## Short problem
Pull each line holding the word "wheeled" from the data.

## Data for this exercise
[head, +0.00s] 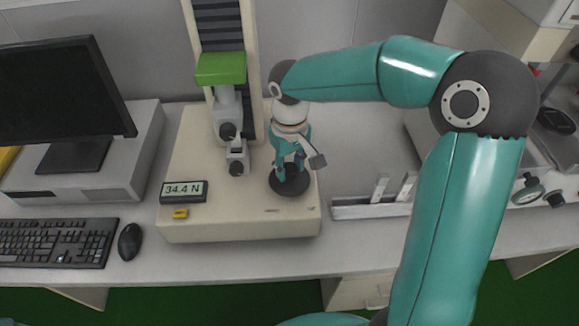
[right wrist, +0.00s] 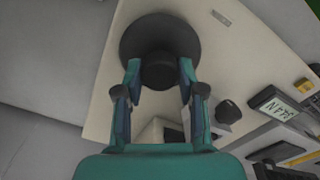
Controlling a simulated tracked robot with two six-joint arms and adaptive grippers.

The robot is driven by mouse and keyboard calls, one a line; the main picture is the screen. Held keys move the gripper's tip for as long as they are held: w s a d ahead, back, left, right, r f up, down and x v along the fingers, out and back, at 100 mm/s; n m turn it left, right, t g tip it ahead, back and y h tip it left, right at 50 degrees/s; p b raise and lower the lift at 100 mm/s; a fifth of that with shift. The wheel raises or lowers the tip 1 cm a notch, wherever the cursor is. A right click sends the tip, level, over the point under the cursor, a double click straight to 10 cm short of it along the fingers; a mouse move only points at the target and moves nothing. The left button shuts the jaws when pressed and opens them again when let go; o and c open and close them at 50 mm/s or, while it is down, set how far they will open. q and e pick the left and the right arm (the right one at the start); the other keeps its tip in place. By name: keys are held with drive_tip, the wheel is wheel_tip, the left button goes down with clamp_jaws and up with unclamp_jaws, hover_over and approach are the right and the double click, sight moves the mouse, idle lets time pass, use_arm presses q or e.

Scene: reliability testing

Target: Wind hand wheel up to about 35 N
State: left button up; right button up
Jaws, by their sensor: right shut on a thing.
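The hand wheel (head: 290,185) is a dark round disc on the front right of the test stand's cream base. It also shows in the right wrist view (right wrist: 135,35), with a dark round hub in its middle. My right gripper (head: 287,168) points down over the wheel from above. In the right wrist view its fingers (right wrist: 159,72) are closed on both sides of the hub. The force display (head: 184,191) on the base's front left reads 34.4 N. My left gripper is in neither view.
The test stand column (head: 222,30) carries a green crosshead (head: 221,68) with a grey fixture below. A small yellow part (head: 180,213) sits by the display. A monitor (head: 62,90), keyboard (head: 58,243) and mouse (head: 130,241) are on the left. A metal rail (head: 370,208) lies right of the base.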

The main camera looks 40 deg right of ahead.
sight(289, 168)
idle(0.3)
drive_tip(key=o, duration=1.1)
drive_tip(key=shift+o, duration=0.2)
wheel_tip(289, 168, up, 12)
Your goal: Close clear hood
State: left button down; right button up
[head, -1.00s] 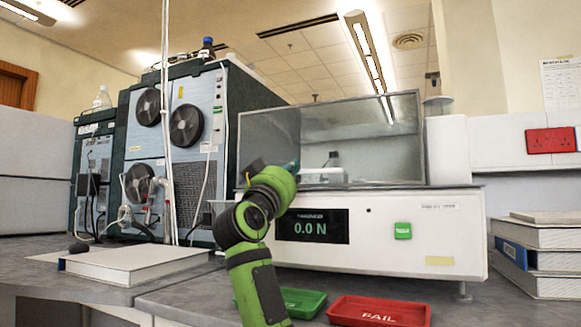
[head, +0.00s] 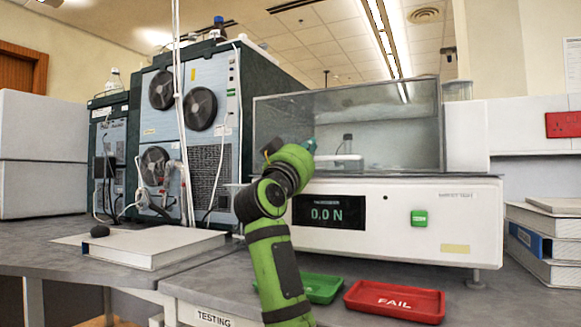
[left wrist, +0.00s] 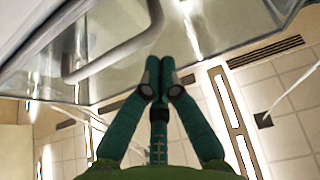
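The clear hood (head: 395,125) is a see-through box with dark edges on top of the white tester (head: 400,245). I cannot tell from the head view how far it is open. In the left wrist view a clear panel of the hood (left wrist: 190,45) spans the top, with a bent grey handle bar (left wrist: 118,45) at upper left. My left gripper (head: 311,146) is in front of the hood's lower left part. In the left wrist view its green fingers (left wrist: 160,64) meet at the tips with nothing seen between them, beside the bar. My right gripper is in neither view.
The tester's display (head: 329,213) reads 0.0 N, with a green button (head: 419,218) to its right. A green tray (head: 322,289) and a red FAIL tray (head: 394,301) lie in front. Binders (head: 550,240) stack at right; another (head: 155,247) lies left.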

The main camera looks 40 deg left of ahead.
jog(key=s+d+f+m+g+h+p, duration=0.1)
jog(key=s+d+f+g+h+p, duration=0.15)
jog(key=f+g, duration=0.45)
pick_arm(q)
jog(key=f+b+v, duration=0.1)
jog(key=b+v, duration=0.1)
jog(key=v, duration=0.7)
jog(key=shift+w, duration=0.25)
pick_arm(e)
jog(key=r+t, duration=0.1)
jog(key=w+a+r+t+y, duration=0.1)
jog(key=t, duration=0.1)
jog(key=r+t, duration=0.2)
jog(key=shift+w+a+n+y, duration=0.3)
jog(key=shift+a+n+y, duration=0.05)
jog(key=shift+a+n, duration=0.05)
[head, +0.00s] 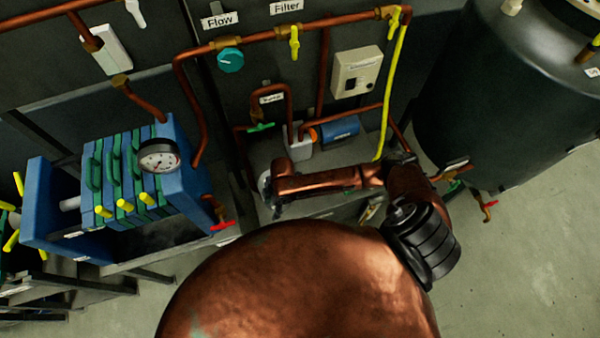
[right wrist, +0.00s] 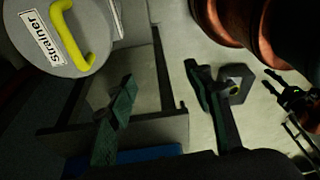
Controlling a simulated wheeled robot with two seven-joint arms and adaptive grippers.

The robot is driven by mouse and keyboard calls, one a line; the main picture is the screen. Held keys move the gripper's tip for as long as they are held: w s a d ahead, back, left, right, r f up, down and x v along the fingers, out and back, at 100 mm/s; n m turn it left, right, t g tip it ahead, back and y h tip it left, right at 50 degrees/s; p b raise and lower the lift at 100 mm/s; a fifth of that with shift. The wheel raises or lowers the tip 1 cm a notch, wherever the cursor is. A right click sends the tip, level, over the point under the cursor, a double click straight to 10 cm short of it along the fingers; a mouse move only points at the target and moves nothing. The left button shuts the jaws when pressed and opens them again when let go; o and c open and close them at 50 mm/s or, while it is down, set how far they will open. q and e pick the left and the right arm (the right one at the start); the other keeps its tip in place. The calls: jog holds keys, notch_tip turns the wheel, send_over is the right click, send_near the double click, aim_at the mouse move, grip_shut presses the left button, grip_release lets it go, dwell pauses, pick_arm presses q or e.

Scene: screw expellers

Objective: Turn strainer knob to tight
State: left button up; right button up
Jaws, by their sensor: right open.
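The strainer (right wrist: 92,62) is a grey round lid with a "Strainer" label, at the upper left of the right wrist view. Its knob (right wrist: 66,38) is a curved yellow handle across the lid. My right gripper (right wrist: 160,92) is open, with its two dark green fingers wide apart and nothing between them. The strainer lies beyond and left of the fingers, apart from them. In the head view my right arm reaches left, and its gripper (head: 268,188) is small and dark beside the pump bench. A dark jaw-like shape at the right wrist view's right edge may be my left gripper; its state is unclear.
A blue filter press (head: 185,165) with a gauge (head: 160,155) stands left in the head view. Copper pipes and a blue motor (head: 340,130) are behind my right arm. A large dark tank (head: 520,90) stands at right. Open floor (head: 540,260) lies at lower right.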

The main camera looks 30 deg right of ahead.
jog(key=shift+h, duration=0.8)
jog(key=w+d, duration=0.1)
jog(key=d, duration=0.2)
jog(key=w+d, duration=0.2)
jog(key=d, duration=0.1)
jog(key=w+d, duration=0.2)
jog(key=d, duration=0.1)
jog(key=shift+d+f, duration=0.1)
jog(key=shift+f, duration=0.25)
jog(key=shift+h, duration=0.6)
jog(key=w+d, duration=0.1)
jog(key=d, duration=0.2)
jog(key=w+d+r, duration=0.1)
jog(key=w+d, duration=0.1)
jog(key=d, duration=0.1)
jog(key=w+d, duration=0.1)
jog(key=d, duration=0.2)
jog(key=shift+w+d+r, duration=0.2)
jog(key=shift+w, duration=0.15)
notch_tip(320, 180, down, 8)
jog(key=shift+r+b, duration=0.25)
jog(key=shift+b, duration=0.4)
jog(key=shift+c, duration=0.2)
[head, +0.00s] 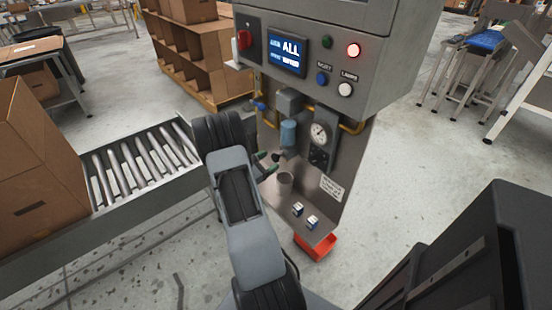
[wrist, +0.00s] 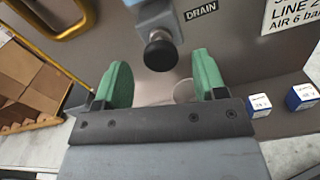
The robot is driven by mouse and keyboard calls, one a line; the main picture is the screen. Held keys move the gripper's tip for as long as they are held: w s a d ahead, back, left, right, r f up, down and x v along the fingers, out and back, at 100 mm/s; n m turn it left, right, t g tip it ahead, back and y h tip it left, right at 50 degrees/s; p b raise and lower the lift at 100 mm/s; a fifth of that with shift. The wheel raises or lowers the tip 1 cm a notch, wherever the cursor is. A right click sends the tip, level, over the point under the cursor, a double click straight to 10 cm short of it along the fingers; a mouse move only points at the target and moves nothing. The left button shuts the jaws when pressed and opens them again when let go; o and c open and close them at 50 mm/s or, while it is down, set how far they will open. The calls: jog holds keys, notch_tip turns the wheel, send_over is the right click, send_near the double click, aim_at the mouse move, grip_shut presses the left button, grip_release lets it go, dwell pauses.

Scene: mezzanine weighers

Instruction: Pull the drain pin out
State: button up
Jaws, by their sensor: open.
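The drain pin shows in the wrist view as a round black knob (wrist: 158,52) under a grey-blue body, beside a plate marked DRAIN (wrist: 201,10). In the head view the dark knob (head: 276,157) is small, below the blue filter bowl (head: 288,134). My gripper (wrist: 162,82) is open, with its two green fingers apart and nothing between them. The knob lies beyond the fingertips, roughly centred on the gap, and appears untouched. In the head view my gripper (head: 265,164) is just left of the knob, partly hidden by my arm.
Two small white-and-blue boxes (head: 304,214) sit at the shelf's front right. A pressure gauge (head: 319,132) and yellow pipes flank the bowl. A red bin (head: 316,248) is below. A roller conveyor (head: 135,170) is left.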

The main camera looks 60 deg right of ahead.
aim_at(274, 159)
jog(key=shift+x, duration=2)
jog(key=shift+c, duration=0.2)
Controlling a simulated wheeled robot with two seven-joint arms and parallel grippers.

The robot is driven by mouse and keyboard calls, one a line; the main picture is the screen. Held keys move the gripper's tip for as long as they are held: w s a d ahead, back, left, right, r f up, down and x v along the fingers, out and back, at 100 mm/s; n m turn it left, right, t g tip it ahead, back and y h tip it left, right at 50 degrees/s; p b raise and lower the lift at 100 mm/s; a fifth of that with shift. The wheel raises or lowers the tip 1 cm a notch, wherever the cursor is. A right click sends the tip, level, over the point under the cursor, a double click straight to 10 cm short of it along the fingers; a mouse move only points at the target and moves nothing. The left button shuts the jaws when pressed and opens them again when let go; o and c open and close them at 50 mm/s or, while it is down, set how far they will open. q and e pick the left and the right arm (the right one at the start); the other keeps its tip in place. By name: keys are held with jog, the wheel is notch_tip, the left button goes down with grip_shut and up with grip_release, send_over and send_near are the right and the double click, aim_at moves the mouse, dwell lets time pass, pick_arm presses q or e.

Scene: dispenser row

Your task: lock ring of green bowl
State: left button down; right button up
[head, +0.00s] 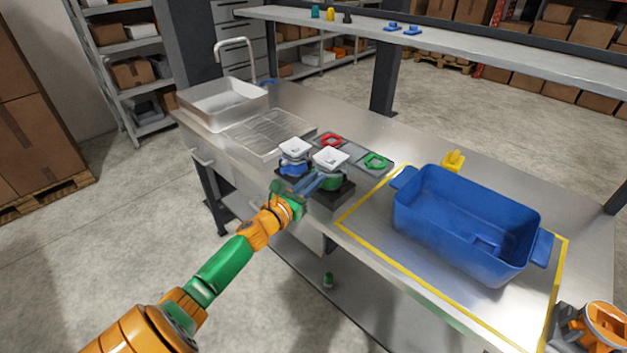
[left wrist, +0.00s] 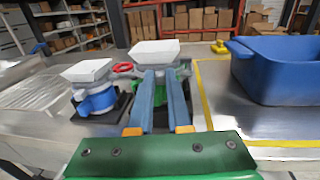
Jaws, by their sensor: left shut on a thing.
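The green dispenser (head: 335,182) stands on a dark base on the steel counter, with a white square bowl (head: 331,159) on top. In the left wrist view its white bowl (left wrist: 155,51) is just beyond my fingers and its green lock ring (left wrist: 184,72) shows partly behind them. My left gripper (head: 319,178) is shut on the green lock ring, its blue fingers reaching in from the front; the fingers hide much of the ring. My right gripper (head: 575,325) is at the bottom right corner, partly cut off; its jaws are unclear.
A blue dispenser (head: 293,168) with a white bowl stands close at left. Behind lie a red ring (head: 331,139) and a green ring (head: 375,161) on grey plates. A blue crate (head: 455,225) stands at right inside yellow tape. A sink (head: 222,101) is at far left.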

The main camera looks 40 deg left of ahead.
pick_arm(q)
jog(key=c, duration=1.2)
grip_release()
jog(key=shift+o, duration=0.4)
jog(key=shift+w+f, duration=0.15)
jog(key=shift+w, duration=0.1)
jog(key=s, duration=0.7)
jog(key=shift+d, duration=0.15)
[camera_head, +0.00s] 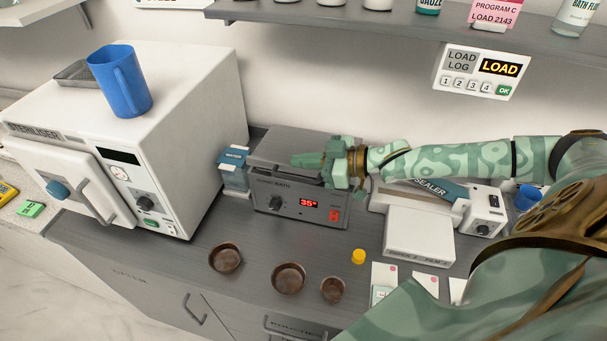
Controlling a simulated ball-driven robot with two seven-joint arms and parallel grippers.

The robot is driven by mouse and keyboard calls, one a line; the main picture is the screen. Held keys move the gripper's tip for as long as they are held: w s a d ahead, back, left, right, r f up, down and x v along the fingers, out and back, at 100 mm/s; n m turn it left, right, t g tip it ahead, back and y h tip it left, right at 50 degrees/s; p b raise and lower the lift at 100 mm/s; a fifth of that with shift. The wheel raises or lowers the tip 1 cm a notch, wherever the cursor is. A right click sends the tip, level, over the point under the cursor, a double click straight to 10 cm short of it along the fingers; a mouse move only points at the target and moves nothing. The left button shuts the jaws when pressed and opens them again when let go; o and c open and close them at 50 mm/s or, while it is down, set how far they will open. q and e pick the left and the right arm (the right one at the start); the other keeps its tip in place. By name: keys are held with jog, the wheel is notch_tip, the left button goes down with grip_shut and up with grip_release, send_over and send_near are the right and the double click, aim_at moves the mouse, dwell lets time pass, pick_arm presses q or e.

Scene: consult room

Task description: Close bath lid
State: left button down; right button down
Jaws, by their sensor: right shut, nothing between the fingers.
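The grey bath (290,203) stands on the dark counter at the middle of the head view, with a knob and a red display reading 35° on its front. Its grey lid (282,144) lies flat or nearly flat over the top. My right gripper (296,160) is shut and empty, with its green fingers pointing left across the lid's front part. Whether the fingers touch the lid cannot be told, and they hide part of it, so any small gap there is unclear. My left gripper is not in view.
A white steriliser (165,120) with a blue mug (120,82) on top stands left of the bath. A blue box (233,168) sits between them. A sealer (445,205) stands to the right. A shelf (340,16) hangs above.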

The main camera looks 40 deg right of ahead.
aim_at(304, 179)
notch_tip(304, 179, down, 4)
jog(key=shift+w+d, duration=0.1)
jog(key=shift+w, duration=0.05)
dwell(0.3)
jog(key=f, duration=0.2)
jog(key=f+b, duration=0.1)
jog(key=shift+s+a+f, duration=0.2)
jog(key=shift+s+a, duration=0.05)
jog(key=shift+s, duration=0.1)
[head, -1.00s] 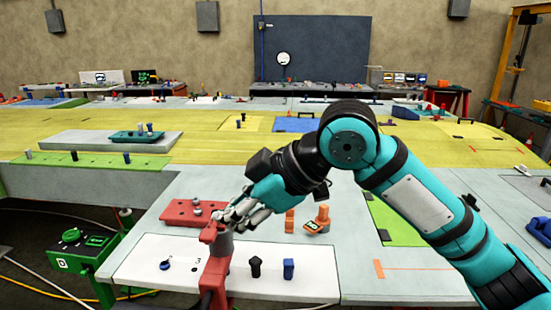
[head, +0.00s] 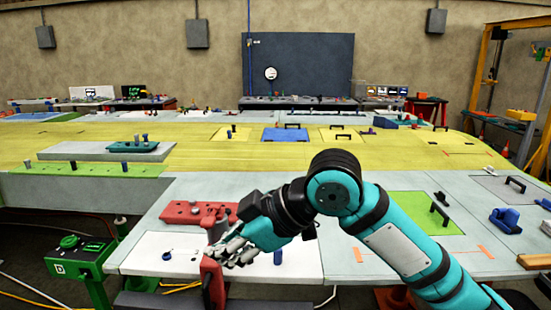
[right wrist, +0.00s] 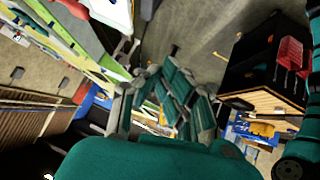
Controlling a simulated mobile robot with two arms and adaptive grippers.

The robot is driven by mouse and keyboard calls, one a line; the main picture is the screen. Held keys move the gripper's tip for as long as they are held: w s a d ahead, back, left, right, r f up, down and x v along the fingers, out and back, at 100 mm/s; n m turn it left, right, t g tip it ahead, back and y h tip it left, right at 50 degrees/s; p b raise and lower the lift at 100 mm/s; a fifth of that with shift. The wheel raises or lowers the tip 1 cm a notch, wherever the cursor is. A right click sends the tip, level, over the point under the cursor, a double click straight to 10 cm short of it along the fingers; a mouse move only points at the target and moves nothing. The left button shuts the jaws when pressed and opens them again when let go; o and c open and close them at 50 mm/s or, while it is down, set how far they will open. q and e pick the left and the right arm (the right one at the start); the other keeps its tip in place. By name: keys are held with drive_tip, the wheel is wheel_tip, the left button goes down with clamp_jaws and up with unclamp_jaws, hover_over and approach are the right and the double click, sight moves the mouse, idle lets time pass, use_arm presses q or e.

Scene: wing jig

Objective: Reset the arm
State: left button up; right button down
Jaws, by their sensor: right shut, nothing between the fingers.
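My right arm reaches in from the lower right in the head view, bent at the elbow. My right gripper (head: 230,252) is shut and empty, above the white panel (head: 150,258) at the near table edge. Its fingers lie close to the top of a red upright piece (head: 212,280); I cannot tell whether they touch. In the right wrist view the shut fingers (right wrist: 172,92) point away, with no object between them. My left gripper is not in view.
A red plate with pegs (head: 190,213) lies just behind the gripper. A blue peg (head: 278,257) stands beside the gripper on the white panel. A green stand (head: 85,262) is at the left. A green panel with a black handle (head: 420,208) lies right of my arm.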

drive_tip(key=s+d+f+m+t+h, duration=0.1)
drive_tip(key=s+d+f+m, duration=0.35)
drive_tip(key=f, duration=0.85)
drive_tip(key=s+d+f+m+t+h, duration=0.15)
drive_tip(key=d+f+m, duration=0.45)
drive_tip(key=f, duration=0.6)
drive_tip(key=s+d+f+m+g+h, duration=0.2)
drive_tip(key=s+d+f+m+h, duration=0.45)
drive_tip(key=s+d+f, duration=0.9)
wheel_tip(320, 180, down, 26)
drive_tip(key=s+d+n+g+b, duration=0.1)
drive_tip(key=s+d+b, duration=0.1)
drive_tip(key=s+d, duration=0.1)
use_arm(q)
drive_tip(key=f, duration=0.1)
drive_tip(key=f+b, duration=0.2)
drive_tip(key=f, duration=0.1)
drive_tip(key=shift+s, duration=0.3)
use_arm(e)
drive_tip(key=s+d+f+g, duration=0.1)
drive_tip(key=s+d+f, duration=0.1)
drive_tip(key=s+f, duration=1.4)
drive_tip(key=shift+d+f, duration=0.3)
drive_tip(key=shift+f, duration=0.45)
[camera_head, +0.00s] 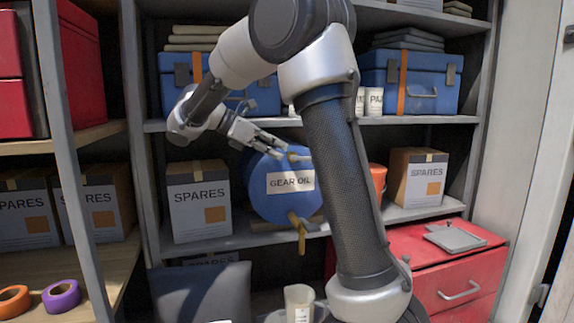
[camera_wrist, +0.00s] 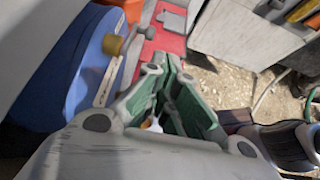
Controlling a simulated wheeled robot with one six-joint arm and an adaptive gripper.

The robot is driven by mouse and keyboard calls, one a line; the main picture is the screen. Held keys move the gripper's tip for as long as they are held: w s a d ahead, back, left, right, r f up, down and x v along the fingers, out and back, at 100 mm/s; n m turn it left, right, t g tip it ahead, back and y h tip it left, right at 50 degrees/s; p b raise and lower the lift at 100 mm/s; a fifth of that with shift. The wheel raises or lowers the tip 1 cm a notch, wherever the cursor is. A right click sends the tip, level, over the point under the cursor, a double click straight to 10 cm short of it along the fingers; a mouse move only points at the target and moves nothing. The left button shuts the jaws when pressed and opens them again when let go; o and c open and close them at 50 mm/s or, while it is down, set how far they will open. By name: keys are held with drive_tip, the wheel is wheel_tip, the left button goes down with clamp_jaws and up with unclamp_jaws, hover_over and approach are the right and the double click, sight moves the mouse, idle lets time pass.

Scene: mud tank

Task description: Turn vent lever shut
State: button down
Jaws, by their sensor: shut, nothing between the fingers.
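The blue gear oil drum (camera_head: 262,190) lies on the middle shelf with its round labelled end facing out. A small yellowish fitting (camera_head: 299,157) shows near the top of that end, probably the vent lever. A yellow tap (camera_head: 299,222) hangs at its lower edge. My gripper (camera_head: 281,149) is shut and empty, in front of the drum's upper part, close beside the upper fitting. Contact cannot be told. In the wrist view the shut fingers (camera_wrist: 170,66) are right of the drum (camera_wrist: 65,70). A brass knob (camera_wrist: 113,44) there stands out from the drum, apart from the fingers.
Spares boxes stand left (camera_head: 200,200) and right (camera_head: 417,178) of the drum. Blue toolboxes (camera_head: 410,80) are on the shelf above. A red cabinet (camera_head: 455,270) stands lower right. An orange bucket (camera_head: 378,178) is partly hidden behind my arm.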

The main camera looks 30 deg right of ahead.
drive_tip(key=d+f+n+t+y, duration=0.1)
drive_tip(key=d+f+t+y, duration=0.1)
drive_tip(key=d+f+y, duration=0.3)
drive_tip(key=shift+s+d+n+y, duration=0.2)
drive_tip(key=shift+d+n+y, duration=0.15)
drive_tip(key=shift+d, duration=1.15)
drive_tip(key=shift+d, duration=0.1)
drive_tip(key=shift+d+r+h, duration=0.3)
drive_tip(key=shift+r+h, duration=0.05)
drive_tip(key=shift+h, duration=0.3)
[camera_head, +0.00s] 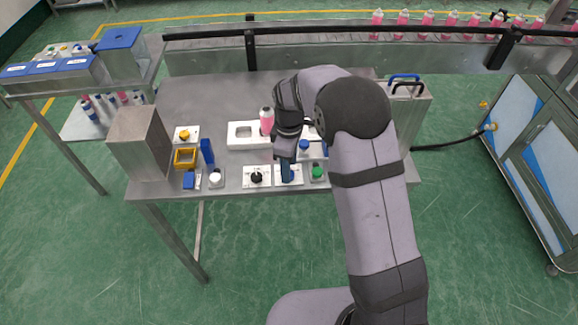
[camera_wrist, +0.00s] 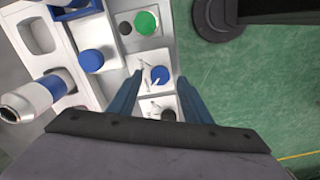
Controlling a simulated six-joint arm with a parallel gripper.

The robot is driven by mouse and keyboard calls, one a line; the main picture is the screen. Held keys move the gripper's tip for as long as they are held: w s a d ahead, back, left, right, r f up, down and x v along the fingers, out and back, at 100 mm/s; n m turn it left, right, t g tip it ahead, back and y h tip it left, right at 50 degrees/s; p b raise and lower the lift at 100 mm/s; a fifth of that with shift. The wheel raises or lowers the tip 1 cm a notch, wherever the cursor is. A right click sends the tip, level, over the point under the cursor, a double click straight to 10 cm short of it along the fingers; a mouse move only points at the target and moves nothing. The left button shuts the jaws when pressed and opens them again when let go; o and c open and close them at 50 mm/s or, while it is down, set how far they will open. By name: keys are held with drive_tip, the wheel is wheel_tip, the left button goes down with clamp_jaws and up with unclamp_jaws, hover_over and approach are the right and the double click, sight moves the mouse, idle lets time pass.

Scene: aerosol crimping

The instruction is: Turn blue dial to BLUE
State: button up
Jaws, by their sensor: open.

## Solution to this problem
Controlling a simulated wheeled robot with two seven-joint arms and adaptive grippers.
Controlling a simulated wheeled robot with two seven-joint arms and parallel grippers.
Controlling a simulated wheeled robot with one six-joint arm and an adaptive gripper.

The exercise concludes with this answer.